The exorcism became a terrifying contest between the demon and the exorcist and it was in that contest that Fr. Damien saw that the devil was very powerful but that the power of God was far more superior than the power of the devil. It was in that deliverance ministry that the faith of Fr. Karras was restored and the healing of the girl Reagan happened. The devil was expelled and the good triumphed in the end.

It was a movie that generated so much controversy because of the portrayal of the devil possessing a child. When asked what was the role of the devil in this story, the author William Peter Blatty, said “In the age of unbelief, God can even use the devil to accomplish God’s purpose.” It was the deliverance from evil that faith was restored, first to Karras the priest, and then to Regan’s family.
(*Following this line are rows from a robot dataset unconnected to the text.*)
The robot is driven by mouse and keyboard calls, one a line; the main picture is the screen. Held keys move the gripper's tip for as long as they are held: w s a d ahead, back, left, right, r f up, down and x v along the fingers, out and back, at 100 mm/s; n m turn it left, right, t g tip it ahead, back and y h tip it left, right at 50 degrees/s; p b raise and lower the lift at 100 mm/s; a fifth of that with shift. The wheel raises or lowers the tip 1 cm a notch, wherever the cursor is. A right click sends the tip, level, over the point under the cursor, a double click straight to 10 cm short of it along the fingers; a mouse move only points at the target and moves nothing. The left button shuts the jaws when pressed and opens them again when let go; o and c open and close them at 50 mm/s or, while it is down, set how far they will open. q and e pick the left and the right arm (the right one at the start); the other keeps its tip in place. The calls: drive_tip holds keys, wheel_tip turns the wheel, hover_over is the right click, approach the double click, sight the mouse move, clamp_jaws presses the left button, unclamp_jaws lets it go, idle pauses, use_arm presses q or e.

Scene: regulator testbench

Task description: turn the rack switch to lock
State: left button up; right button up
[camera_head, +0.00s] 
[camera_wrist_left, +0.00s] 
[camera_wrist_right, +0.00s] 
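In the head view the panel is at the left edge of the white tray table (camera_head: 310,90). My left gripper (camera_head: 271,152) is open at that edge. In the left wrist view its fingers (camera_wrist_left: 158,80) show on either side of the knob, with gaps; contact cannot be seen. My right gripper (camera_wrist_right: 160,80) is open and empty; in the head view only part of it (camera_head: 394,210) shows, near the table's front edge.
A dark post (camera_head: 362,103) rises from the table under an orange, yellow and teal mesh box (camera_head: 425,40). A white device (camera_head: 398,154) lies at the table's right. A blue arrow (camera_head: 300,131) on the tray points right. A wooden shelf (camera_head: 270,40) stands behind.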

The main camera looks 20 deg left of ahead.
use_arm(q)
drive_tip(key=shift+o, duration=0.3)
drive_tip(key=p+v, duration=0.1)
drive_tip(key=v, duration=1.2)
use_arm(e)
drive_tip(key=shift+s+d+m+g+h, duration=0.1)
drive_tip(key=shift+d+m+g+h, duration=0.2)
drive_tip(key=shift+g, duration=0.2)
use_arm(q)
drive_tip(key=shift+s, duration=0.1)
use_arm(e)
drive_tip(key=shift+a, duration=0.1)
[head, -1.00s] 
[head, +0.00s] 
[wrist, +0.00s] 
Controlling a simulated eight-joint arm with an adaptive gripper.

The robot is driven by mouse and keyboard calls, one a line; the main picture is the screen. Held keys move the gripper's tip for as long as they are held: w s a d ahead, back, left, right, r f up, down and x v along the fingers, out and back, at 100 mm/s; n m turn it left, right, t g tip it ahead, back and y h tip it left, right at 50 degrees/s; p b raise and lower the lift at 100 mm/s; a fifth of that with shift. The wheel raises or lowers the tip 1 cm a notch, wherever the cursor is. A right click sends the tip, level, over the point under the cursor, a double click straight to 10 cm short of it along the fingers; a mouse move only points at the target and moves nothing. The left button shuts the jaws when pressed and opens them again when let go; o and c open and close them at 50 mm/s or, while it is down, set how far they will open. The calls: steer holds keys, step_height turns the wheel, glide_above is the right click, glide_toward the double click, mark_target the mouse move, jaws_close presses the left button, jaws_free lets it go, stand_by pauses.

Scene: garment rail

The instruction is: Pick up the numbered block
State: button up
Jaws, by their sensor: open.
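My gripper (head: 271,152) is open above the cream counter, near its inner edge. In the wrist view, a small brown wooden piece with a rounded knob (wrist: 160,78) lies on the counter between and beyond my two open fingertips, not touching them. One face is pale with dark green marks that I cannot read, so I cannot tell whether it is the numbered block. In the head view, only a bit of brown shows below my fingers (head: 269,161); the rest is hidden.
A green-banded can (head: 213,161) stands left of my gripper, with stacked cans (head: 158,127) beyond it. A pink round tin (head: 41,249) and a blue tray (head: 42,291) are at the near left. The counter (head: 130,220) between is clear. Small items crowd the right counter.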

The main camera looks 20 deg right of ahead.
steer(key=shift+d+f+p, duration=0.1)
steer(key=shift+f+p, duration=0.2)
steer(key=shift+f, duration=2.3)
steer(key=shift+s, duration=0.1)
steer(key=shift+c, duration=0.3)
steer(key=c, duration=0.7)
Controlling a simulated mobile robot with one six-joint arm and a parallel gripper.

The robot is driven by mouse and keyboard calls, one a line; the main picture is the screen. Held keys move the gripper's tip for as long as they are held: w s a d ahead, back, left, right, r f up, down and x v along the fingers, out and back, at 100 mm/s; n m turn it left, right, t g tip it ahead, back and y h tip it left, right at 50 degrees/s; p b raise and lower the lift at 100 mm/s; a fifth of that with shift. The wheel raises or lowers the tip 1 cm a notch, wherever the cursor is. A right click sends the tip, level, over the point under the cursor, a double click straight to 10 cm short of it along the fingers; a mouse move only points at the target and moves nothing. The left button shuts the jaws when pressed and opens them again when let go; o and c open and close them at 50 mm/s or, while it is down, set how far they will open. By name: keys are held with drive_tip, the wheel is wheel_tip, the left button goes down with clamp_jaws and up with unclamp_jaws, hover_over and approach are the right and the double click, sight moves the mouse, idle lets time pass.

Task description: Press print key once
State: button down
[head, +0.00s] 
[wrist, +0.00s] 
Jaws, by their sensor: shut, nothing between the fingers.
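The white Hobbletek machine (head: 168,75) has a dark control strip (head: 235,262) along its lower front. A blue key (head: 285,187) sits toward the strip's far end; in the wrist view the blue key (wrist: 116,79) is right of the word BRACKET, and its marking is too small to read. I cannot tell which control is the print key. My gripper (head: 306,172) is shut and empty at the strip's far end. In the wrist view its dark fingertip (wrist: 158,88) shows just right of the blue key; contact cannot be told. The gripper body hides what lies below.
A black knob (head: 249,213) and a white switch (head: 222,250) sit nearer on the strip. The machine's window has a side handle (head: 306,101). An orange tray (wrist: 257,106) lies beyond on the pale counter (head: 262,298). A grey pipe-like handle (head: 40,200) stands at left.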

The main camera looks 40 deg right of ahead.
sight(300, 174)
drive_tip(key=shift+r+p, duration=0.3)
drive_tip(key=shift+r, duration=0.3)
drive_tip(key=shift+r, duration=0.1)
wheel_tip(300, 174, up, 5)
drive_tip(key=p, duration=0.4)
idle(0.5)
In the final analysis, when temptation has overcome us and the testing of our faith reached to a point of us making the wrong choice, the is still the third lesson. So long as you hold on to that even a minutiae of the point of faith, God’s love is always there waiting for you, when we repent. Like the Prodigal Son returning home, the Father is there waiting. Or even like the thief on the Cross with Jesus, there is the promise, “Today, you will be with me in paradise.”

Today, is the first Sunday of Lent: 40 days and 40 nights of opportunities for prayer, penitence and spiritual renewal. “Lead us not into temptation but deliver us from evil.” Amen.